--- Start Recorded data ---

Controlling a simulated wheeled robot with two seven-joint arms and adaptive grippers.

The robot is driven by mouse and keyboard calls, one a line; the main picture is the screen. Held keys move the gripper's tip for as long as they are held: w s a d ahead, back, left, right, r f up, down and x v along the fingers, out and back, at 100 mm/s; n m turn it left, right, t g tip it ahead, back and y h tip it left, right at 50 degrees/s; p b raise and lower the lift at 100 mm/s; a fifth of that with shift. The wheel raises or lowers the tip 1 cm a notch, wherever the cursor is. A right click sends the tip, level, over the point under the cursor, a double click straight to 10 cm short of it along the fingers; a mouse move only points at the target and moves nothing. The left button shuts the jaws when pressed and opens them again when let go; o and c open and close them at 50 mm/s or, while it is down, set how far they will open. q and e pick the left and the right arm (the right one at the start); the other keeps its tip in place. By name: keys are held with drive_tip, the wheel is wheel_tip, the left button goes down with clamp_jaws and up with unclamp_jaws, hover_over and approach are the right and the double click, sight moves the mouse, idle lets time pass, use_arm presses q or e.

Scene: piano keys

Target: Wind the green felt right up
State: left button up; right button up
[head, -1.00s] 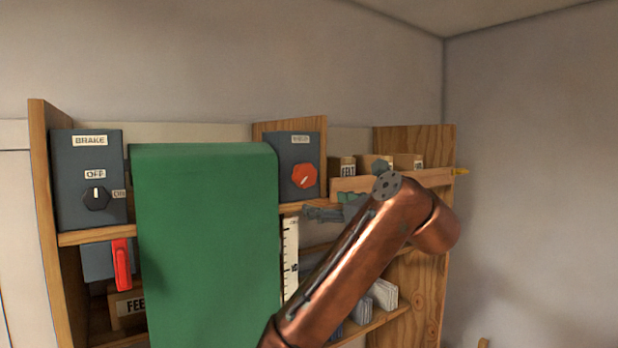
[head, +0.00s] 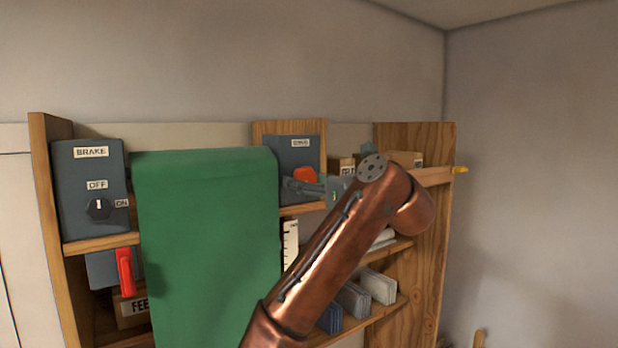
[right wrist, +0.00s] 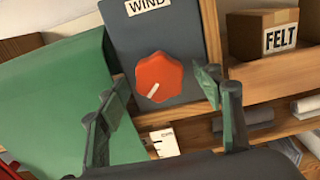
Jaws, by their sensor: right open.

--- End Recorded data ---

### Task details
Pass over all pictures while writing out the lines from the line with "[right wrist, +0.00s]" through the last line exactly.

### Response to the exercise
[right wrist, +0.00s] 
Jaws, by their sensor: right open.

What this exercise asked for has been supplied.